Ghosts, Ghouls, and the Trouble with Phantom Income: The Hidden Dangers of LLCs
In my last article, we discussed the pitfalls of cancellation of debt income and how loans between partners and a business should be reviewed with care. The big takeaway was that cancellation of or reduction in such loans could be viewed as being taxable income to the business. And, in instances where the business is organized as a Limited Liability Company (“LLC”), and elects to be treated as a partnership, partners could find themselves being taxed on income they never actually received.
The reason for this is that LLCs pass income and losses directly through to the company’s individual partners. There is no taxation at the business level. Say, for example, that an LLC earns $50,000 in annual income, and its partners decide to forego receiving distributions of that income to shore up the company’s cashflow. Such “phantom” income is, nevertheless, applied to the partners as taxable income. The oft-surprising result for partners is that despite their choosing not to receive distributions, the tax authorities still view the income generated by the business as being taxable to them personally.
By contrast, we have standard, so called, “C” corporations. For these businesses, income that is held for corporate purposes would only be taxable to the corporation, not to its shareholders.

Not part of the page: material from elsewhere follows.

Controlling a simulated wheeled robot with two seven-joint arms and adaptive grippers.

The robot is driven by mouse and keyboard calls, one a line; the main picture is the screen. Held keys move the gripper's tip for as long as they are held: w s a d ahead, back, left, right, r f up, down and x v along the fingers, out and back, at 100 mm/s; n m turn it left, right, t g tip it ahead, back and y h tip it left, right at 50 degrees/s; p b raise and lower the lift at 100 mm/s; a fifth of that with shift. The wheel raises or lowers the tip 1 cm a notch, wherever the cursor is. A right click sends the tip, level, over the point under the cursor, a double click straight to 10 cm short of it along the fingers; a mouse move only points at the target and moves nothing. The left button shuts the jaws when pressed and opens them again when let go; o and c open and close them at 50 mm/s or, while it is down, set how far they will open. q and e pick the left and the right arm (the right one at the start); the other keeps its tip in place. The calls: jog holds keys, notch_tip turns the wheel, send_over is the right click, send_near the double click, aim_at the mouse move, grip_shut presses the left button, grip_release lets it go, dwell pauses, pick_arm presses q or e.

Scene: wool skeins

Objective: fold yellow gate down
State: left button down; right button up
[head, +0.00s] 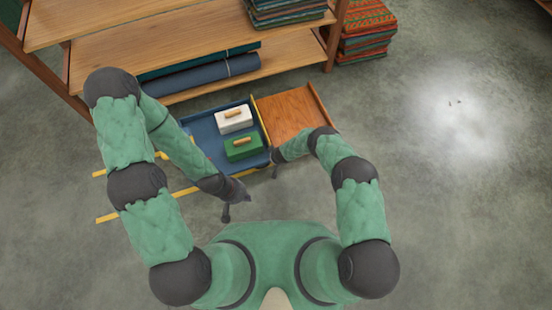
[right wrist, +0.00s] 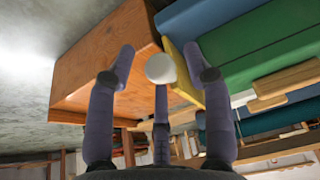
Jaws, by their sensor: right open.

The prospect that an LLC structure could visit upon its owners phantom income tax liabilities should be considered when pondering the corporate structure to select initially.
This is why it’s important to consider your corporate structure from the very beginning: You get taxed differently.
When a business needs to spend several years building up capital, investors may not receive payouts for some time. In this case, the LLC structure isn’t the best structure. That’s because while waiting for those payouts, those investors may still have to pay taxes on the income they aren’t seeing personally.
Meanwhile, standard C corporations would pay taxes on a company level, protecting shareholders. Shareholders would only pay taxes on dividends (income distributions) received by them or income generated via the sale of their shares.
It’s also good to consider if the business intends to ramp up based on attracting capital from third party investors, or if it ultimately intends to be sold to a Venture Capital firm. In either case, establishing the company as a standard C corporation may be the better choice. Third party investors are unlikely to want to be exposed to potential tax bills associated with phantom income. They would rather hold shares in an enterprise and pay taxes on them only when the shares are sold.
Additionally, Venture Capital firms (“VCs”) may be restricted from being able to invest in LLCs because of stockholder rules. For example, VCs that invest on behalf of tax-exempt partners may be precluded from investing in pass-through entities, like LLCs, since passing through commercial revenues to a tax-exempt partner could jeopardize that partner’s tax-exempt status. LLCs generating income in multiple states, potentially complicating a partner’s tax obligations, could deter potential investors.
Are LLC’s ever the right choice? Yes, if you start making money right away.
A business that is likely to turn a profit quickly is more likely to benefit investors if it employs an LLC structure. This is because double taxation, first at the business level, and then at the investor level, would be avoided.
In sum, while the LLC is a popular corporate structure that is relatively easy to set up and maintain, it is not always the best corporate structure depending on how the business operates and its objectives. As with all things legal, entrepreneurs should consult with an attorney before choosing a corporate form for their business. Selecting the wrong corporate form could end up discouraging potential investors as well as imposing unexpected tax burdens on existing investors.